Constant multiple: $$\frac{d}{dx}\left(c\cdot f(x)\right)=c\cdot f'(x).$$

Sum rule: $s(x)=f(x)+ g(x)$

$$s'(x)=\lim_{h\to 0} \frac{s(x+h)-s(x)}{h}=$$

$$\begineq s'(x) =&\lim_{h\to 0} \frac{f(x+h)+g(x+h)-(f(x)+g(x))}{h}\\ =&\lim_{h\to 0} \frac{f(x+h)+g(x+h)-f(x)-g(x)}{h}\\ =&\lim_{h\to 0} \frac{f(x+h)-f(x)+g(x+h)-g(x)}{h}\\ =&\lim_{h\to 0} \frac{f(x+h)-f(x)}{h}+\lim_{h\to 0}\frac{g(x+h)-g(x)}{h}\\ =&f'(x)+g'(x). \endeq $$

I won't show the difference rule for $d(x)=f(x)-g(x)$. But I think after the sum rule, you could show easily enough that $d'(x)=f'(x)=g(x).$$

Putting these together:

Sum and difference rules: $$\frac{d}{dx}(f(x)\pm g(x))=f'(x)\pm g(x).$$

Example

$f(x)=x^5+3x^4-2x+7$. What is $f'(x)$?

Watch this screencast of taking the...

Derivative of a polynomial (4 minutes)

Starting from $$\frac{d}{dx} \left( x^5+3x^4-2x+7 \right)=$$ First we apply the sum and difference rules: $$= \frac{d}{dx}(x^5)+\frac{d}{dx}(3x^4)-\frac{d}{dx}(2x) + \frac{d}{dx}(7).$$ The last term, $\frac{d}{dx} 7$ is the derivative of a constant, and we know that's 0.
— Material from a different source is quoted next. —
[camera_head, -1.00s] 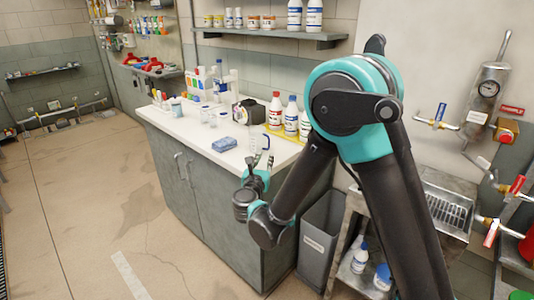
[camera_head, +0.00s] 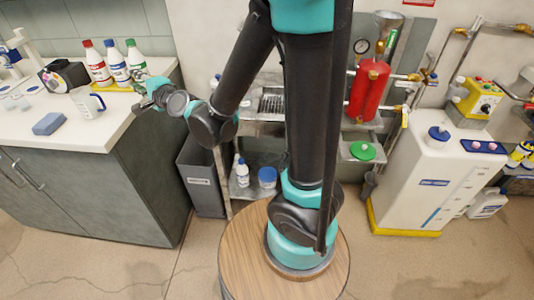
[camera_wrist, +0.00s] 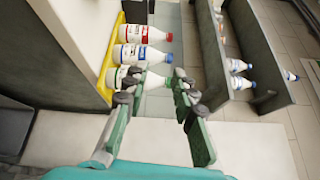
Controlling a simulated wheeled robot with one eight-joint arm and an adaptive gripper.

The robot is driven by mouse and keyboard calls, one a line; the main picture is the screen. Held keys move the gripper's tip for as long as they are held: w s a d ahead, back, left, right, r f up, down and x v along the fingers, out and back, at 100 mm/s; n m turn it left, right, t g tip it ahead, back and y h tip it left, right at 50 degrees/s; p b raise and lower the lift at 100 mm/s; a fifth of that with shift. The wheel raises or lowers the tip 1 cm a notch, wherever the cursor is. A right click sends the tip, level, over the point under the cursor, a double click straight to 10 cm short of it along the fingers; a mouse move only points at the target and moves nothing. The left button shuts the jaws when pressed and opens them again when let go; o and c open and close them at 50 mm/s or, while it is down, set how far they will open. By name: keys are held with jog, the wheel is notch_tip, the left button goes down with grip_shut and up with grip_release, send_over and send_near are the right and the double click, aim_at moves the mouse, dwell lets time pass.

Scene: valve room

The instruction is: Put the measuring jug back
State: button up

Next we can apply the constant multiple rule: $$= \frac{d}{dx}(x^5)+3\frac{d}{dx}(x^4)-2\frac{d}{dx}(x) .$$

Finally, we will apply the power rule, and simplify the terms: $$\begineq=&5x^4+3*4x^3-2*1\\ =&5x^4+12x^3-2 \endeq$$

Exponential rule: $f(x)=a^x$

$$\begineq f'(x)=&\lim_{h\to 0} \frac{f(x+h)-f(x)}{h}=\lim_{h\to 0} \frac{a^{(x+h)}-a^x}{h}\\ =&\lim_{h\to 0} \frac{a^xa^h-a^x}{h} =\lim_{h\to 0} a^x\frac{a^h-1}{h}\\ =&a^x\lim_{h\to 0}\frac{a^h-1}{h}\\ \endeq $$ You'll complete the derivation of the exponential rule by graphically finding the limit of $\frac{a^h-1}{h}$ in the lab.

The result is:

Exponential rule: $$\frac{d}{dx}a^x=a^x\cdot \ln a$$

Intuitively: If the relative growth rate is 100% (=1.00), for continuous compounding, doesn't that mean that the growth rate is equal to the amount on deposit?

Homework tip

On the questions that ask you to find a "line tangent to the curve" at a point, since you'll know:

the coordinates of one point that the line needs to pass through (if you know $x$, you can calculate the $y$ coordinate as $f(x)$.)
the slope, $m$, of that tangent line, which is $f'(x)$, which you can calculate,

The easiest way to get the equation of such a line is to use the "point-slope" form of the equation for a line. Review that on page 10 of your textbook.